> _GOAL_
In the data below, find every line that has the string "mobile", and copy it.

> _DATASET_
┌──

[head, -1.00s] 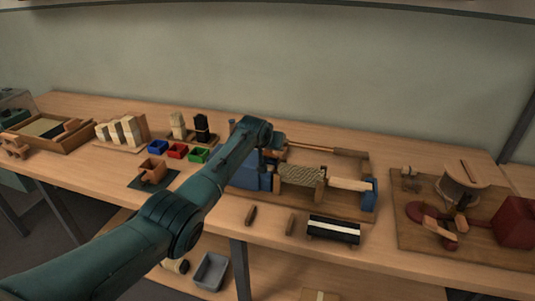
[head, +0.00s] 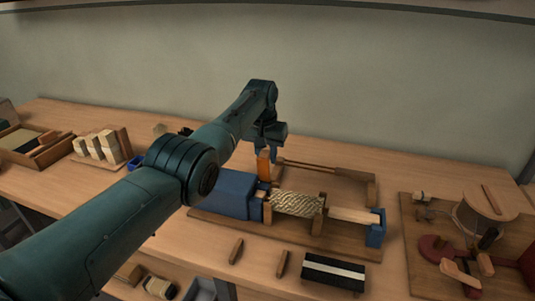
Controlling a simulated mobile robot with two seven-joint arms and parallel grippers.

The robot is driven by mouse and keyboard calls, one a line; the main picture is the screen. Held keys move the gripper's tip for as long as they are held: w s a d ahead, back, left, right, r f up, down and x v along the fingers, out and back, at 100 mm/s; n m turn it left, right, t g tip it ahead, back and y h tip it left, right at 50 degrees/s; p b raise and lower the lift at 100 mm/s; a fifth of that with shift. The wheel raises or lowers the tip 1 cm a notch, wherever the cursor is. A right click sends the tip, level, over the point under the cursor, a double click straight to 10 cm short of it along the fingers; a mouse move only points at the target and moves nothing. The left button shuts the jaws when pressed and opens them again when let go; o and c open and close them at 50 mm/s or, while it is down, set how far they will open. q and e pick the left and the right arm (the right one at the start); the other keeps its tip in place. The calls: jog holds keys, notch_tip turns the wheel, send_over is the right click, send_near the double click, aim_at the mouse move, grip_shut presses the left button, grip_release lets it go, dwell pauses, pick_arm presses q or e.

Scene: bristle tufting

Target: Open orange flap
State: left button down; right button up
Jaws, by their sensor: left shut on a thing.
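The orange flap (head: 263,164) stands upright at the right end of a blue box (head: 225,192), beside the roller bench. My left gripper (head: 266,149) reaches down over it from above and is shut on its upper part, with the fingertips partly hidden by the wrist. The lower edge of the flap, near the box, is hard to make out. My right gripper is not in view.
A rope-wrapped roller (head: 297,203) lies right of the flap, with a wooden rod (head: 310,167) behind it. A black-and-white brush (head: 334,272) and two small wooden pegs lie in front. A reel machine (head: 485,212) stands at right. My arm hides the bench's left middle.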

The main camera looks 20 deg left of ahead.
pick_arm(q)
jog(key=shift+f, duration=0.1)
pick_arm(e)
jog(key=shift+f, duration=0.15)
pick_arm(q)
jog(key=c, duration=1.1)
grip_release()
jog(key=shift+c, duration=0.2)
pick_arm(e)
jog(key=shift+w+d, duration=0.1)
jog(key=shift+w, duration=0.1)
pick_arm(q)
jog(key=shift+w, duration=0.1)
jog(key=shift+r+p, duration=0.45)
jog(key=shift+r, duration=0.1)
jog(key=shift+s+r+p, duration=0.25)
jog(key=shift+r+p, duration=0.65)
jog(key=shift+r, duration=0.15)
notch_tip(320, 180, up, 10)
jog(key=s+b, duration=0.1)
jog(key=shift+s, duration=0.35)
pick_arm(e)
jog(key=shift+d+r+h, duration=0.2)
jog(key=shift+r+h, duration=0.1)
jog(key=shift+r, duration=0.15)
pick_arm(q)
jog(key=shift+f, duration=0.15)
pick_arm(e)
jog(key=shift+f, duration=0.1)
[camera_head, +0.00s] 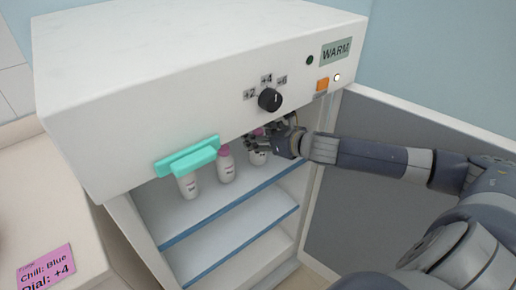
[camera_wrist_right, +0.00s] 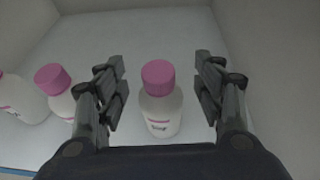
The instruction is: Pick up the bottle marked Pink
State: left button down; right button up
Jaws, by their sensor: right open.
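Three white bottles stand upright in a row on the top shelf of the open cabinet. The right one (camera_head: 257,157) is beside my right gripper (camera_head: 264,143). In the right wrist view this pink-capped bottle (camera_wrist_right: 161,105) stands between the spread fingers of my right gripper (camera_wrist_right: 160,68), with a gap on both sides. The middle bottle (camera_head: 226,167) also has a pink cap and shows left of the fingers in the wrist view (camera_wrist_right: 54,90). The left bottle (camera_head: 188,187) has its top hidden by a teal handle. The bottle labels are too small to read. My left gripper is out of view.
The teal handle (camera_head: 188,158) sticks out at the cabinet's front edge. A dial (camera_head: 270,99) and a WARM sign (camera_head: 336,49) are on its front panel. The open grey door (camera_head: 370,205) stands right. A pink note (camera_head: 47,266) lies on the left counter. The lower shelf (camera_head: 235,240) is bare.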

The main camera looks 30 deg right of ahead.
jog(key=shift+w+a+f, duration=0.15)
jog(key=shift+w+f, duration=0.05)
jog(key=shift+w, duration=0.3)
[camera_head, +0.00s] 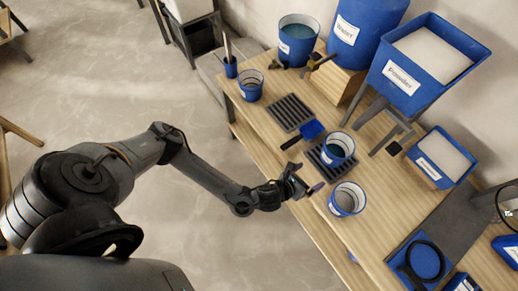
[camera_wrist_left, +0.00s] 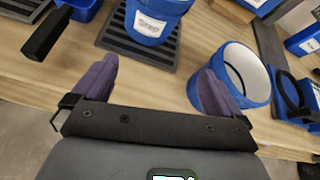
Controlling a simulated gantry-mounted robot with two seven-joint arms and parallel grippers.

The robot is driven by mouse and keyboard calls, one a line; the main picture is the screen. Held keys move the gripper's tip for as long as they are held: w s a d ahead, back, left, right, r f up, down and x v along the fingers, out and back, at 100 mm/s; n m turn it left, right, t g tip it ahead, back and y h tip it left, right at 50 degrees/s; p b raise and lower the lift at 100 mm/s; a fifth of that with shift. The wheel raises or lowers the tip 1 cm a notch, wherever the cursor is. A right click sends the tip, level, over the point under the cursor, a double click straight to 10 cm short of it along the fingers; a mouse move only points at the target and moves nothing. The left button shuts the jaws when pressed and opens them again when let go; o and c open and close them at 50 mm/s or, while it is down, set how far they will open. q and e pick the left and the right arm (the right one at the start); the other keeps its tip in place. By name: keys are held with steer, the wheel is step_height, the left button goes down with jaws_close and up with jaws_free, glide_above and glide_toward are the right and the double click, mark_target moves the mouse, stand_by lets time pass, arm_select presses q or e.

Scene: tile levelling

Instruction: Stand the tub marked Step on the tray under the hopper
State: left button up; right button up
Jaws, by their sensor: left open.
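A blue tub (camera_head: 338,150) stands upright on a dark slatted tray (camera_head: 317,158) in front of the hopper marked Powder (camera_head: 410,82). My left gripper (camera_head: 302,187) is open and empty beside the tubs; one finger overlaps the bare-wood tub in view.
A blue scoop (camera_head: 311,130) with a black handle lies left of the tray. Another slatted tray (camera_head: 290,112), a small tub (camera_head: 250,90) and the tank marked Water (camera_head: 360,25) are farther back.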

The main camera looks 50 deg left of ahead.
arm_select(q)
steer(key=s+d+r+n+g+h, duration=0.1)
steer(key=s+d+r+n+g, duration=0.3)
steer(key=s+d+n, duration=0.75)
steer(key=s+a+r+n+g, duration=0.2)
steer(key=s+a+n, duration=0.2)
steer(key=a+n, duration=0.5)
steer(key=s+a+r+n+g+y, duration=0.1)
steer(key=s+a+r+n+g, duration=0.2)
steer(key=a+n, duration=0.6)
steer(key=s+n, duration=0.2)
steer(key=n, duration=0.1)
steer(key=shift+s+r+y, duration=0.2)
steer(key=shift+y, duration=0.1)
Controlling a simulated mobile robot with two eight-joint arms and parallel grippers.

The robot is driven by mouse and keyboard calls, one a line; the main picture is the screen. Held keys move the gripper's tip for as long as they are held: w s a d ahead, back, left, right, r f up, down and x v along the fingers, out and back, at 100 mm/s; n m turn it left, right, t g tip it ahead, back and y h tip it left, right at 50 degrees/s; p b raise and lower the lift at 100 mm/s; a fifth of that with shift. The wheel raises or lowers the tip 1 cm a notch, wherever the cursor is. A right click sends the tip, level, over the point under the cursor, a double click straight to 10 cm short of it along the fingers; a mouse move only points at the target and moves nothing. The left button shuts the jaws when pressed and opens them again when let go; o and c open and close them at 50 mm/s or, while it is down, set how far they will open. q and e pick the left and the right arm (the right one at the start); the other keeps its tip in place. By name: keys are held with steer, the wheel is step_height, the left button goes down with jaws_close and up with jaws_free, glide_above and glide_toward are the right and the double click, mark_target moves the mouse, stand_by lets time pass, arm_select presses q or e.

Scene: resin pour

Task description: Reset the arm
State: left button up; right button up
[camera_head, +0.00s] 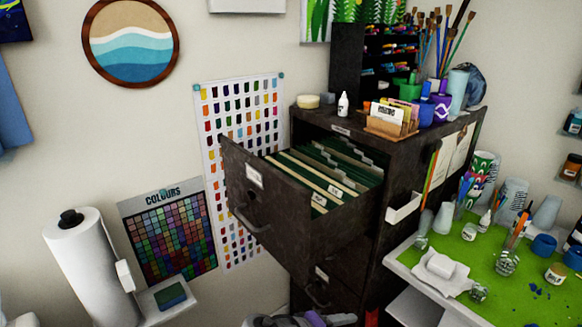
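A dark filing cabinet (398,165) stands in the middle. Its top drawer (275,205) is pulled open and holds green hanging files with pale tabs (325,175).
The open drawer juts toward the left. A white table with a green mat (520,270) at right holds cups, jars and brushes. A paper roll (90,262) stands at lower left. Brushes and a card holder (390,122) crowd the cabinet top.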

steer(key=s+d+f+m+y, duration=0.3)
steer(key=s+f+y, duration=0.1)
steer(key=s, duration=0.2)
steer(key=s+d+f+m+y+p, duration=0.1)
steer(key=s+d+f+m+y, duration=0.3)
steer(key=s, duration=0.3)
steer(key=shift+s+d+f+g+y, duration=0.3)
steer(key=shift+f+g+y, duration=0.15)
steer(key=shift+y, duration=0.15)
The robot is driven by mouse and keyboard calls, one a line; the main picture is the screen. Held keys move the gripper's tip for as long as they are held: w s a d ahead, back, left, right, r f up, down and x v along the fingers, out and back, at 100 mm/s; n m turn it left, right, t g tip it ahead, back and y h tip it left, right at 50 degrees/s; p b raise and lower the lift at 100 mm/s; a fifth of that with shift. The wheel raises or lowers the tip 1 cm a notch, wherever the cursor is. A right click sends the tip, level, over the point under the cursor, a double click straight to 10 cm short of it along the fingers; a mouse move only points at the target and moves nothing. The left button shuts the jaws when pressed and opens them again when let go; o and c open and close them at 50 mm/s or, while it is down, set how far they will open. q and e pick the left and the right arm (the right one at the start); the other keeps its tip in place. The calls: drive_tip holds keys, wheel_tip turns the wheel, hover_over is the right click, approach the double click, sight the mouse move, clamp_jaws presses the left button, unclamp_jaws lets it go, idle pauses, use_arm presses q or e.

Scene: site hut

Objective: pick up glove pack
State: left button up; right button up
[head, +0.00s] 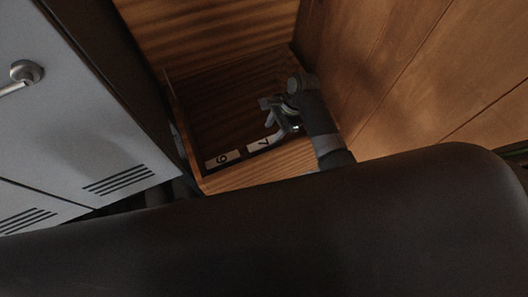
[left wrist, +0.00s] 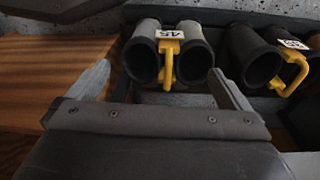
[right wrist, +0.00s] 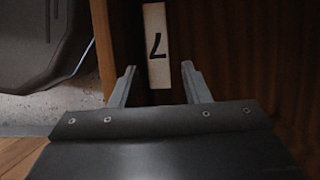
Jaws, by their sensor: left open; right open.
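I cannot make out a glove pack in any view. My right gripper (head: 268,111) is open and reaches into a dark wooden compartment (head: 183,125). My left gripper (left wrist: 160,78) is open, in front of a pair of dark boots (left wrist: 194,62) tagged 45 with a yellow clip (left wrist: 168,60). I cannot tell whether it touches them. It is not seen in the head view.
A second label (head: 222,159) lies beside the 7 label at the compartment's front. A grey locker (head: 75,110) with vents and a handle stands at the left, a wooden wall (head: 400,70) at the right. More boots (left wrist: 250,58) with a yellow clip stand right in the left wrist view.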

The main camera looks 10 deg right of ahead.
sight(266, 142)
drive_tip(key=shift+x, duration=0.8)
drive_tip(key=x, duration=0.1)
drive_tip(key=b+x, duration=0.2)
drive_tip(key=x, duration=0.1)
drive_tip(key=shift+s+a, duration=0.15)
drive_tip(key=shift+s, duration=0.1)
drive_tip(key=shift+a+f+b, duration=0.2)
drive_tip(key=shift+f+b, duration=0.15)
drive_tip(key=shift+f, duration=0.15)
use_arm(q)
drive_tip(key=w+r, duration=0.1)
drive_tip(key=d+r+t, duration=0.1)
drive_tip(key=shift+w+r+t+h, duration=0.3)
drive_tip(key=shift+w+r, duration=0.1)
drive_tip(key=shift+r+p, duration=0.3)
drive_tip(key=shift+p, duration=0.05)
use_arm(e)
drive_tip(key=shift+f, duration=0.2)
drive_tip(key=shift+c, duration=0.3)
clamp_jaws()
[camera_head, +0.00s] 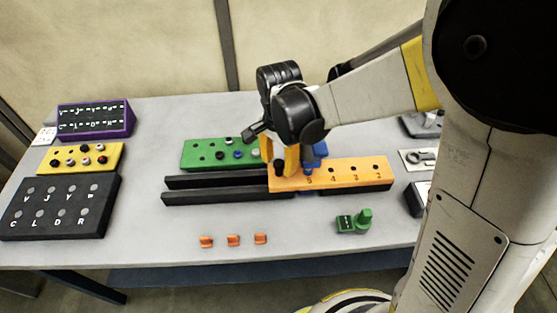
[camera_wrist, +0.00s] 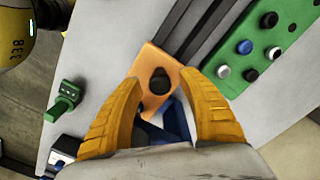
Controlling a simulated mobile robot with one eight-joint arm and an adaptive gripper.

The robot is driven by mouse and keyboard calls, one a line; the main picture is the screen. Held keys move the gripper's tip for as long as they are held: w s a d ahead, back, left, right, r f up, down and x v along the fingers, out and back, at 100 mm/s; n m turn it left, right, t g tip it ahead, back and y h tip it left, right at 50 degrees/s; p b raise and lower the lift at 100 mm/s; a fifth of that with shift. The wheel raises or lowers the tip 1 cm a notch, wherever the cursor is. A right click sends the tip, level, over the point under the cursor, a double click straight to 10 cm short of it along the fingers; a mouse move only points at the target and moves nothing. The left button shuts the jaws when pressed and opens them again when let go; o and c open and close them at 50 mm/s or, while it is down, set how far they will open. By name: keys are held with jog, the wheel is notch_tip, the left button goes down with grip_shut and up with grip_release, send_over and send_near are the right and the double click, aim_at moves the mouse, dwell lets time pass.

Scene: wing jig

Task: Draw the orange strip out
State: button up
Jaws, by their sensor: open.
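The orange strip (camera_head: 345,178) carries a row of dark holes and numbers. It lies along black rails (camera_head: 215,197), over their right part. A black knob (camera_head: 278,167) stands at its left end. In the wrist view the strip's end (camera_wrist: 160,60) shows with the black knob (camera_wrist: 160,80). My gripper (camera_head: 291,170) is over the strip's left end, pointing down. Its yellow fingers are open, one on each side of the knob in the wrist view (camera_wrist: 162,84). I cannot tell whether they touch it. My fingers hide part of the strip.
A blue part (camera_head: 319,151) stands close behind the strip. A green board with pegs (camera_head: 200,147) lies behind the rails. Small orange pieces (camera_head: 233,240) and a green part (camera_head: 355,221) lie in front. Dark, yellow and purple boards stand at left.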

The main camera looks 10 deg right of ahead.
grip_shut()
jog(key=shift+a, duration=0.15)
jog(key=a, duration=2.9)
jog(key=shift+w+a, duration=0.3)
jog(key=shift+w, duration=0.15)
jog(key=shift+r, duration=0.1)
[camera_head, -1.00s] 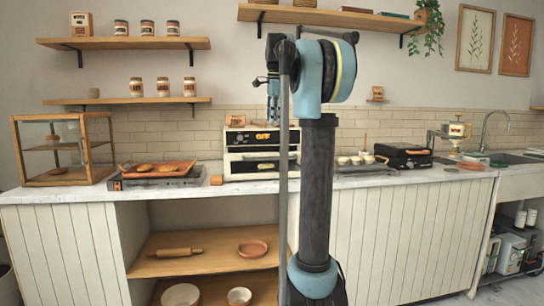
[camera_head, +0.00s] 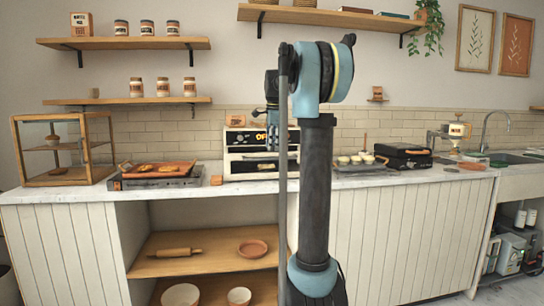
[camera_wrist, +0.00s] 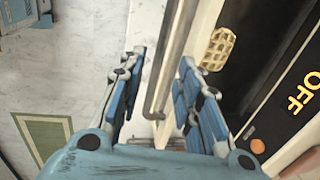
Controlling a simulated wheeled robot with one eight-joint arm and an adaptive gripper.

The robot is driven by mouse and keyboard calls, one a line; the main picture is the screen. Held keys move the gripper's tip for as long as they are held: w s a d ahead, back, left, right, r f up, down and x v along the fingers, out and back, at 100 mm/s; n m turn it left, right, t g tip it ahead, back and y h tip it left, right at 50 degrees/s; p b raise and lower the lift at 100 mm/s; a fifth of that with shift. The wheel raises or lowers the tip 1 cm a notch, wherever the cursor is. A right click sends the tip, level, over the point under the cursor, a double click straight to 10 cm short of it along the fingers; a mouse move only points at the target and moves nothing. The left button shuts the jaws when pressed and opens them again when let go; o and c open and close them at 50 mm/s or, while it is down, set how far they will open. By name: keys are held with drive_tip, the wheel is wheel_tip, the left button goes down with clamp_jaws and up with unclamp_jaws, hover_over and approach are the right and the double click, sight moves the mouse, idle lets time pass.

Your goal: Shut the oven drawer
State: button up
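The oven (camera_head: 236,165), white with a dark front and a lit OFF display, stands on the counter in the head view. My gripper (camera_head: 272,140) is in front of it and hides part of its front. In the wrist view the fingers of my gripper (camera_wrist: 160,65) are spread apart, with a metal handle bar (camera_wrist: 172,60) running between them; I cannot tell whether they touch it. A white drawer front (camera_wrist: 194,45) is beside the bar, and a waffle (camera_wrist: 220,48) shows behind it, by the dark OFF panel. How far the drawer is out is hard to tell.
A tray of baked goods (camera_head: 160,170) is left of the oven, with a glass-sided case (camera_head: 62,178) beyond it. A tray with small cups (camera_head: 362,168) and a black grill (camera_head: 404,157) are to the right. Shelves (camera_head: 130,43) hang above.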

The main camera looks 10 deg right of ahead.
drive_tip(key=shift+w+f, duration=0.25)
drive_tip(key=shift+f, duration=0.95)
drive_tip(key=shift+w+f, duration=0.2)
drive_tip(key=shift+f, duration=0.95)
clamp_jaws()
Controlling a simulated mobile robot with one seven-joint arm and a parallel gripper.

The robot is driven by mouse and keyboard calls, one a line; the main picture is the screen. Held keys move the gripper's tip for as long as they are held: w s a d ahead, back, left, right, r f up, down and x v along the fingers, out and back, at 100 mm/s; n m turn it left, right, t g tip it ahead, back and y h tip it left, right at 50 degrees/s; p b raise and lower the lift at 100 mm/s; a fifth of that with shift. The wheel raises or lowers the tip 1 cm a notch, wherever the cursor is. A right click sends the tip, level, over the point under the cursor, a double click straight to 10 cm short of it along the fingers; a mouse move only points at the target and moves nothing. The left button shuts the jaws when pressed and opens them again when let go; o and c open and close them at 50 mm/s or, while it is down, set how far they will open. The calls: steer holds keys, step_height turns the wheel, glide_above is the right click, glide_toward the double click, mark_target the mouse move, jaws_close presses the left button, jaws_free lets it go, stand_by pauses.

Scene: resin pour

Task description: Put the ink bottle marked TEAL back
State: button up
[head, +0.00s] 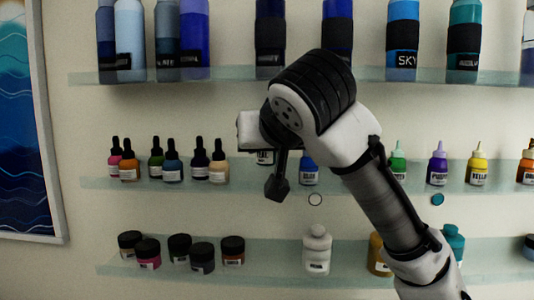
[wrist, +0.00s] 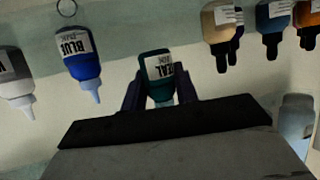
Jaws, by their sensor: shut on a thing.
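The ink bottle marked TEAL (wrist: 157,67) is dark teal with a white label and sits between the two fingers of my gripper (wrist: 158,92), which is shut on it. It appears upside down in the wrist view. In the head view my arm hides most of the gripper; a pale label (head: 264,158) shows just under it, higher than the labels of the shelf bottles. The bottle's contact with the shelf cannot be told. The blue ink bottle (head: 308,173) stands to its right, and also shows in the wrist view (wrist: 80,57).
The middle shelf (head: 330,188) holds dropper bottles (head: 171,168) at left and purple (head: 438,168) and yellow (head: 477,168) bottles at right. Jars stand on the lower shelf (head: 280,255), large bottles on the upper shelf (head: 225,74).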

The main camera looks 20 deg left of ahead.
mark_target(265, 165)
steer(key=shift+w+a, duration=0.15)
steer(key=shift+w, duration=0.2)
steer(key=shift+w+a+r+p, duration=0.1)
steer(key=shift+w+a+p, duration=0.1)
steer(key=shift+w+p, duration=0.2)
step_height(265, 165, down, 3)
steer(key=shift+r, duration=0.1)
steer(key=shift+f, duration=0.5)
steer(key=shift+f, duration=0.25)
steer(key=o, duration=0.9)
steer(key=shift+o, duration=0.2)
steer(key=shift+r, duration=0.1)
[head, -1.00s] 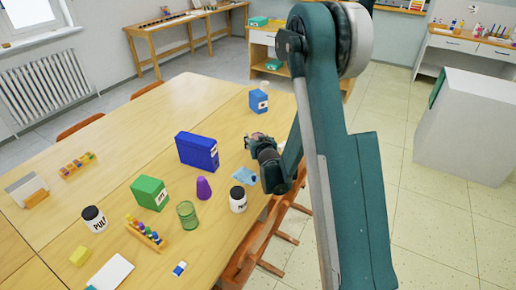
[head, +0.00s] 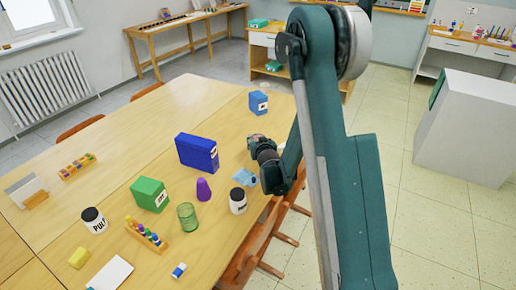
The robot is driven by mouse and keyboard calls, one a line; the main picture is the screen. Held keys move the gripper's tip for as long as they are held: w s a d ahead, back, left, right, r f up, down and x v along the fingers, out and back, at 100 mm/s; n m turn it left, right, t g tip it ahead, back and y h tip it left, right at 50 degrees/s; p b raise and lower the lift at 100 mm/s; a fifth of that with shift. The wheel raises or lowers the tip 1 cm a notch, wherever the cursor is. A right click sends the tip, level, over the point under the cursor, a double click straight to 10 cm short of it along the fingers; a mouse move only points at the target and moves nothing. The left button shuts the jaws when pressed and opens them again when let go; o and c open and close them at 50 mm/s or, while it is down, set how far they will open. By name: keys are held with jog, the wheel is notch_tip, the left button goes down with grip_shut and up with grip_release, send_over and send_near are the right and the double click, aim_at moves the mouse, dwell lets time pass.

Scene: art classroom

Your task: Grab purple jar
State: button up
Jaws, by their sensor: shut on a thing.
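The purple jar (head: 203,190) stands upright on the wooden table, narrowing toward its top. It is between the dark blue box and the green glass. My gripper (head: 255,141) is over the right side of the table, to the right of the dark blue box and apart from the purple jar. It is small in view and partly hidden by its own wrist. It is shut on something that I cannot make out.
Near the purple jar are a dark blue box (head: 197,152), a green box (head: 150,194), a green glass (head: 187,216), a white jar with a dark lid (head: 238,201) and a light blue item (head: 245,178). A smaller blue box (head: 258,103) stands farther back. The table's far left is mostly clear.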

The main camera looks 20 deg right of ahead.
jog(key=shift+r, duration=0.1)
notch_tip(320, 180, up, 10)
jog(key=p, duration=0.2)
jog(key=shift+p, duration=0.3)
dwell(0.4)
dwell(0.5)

└──

> _WORKED SOLUTION_
Controlling a simulated mobile robot with two seven-joint arms and parallel grippers.
Controlling a simulated mobile robot with two eight-joint arms and parallel grippers.
Controlling a simulated mobile robot with one eight-joint arm and an adaptive gripper.
Controlling a simulated mobile robot with one seven-joint arm and a parallel gripper.

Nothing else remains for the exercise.